• **Work instructions**: Omit all pictures, then retype the data exactly as given.

• **Data excerpt**:
<<<<

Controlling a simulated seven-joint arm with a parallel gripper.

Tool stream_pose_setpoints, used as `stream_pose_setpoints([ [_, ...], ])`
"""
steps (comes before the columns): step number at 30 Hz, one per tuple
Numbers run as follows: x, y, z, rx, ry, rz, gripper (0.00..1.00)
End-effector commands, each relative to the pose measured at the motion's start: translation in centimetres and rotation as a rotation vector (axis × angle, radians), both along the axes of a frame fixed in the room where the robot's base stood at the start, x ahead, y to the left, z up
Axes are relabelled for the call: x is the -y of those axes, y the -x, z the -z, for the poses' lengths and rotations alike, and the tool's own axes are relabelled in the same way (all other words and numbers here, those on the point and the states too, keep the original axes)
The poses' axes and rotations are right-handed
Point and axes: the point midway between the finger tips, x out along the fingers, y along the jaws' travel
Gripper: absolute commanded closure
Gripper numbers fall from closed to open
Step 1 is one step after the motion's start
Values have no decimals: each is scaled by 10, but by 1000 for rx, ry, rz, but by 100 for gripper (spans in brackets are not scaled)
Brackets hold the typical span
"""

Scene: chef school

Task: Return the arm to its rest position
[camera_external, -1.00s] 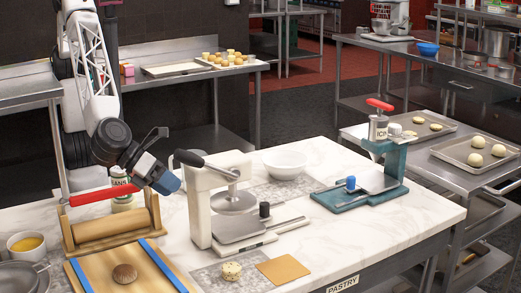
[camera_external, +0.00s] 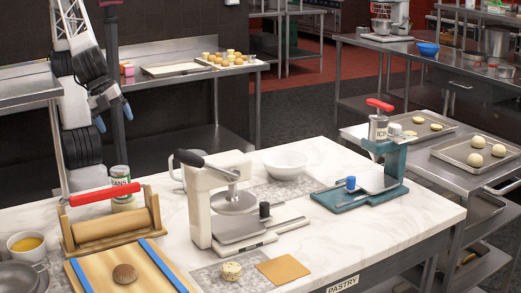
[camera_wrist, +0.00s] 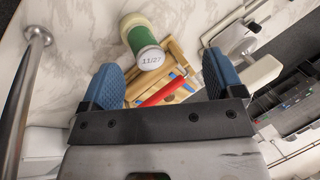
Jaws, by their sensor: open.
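My gripper (camera_external: 113,110) is raised at the left of the external view, folded back close to my arm, above and behind the marble table (camera_external: 330,230). In the wrist view my gripper (camera_wrist: 165,85) has its two blue fingers spread wide apart with nothing held between them. Beyond the fingers, a green can with a white lid marked "11/27" (camera_wrist: 151,59) and the red handle (camera_wrist: 161,91) of a wooden roller device show below. My gripper is clear of all of them.
The roller device (camera_external: 112,222), a white press (camera_external: 205,205), a teal press (camera_external: 365,190), a white bowl (camera_external: 285,164) and a labelled can (camera_external: 120,181) stand on the table. A metal shelf (camera_external: 28,88) is close beside my arm.

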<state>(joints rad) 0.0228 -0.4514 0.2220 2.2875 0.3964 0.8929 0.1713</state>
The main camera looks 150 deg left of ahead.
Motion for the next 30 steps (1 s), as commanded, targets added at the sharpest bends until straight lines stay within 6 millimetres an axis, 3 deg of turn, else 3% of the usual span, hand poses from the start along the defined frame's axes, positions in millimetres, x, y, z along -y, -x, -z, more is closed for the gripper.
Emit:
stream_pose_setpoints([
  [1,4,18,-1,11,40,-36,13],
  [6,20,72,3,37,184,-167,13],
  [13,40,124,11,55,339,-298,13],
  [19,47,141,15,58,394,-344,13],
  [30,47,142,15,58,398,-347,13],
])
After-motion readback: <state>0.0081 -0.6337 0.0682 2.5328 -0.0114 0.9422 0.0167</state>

>>>>

• **In response**:
Controlling a simulated seven-joint arm with a parallel gripper.

Tool stream_pose_setpoints, used as `stream_pose_setpoints([ [_, ...], ])`
"""
steps (comes before the columns): step number at 30 Hz, one per tuple
Numbers run as follows: x, y, z, rx, ry, rz, gripper (0.00..1.00)
End-effector commands, each relative to the pose measured at the motion's start: translation in centimetres and rotation as a rotation vector (axis × angle, radians), both along the axes of a frame fixed in the room where the robot's base stood at the start, x ahead, y to the left, z up
Axes are relabelled for the call: x is the -y of those axes, y the -x, z the -z, for the poses' lengths and rotations alike, and the tool's own axes are relabelled in the same way (all other words and numbers here, those on the point and the states too, keep the original axes)
The poses' axes and rotations are right-handed
Point and axes: the point midway between the finger tips, x out along the fingers, y along the jaws' travel
Gripper: absolute commanded closure
Gripper numbers fall from closed to open
Step 1 is one step after the motion's start
Values have no decimals: each is scaled by 10, but by 1000 for rx, ry, rz, but by 100 for gripper (spans in brackets are not scaled)
Brackets hold the typical span
"""

Scene: chef school

Task: Return the arm to its rest position
[camera_external, -1.00s] 
[camera_external, +0.00s] 
[camera_wrist, +0.00s] 
Jaws, by their sensor: open.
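My gripper (camera_external: 113,110) is raised at the left of the external view, folded back close to my arm, above and behind the marble table (camera_external: 330,230). In the wrist view my gripper (camera_wrist: 165,85) has its two blue fingers spread wide apart with nothing held between them. Beyond the fingers, a green can with a white lid marked "11/27" (camera_wrist: 151,59) and the red handle (camera_wrist: 161,91) of a wooden roller device show below. My gripper is clear of all of them.
The roller device (camera_external: 112,222), a white press (camera_external: 205,205), a teal press (camera_external: 365,190), a white bowl (camera_external: 285,164) and a labelled can (camera_external: 120,181) stand on the table. A metal shelf (camera_external: 28,88) is close beside my arm.

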<state>(joints rad) 0.0228 -0.4514 0.2220 2.2875 0.3964 0.8929 0.1713</state>
The main camera looks 150 deg left of ahead.
Motion for the next 30 steps (1 s), as commanded, targets added at the sharpest bends until straight lines stay within 6 millimetres an axis, 3 deg of turn, else 3% of the usual span, hand poses from the start along the defined frame's axes, positions in millimetres, x, y, z along -y, -x, -z, more is closed for the gripper.
Emit:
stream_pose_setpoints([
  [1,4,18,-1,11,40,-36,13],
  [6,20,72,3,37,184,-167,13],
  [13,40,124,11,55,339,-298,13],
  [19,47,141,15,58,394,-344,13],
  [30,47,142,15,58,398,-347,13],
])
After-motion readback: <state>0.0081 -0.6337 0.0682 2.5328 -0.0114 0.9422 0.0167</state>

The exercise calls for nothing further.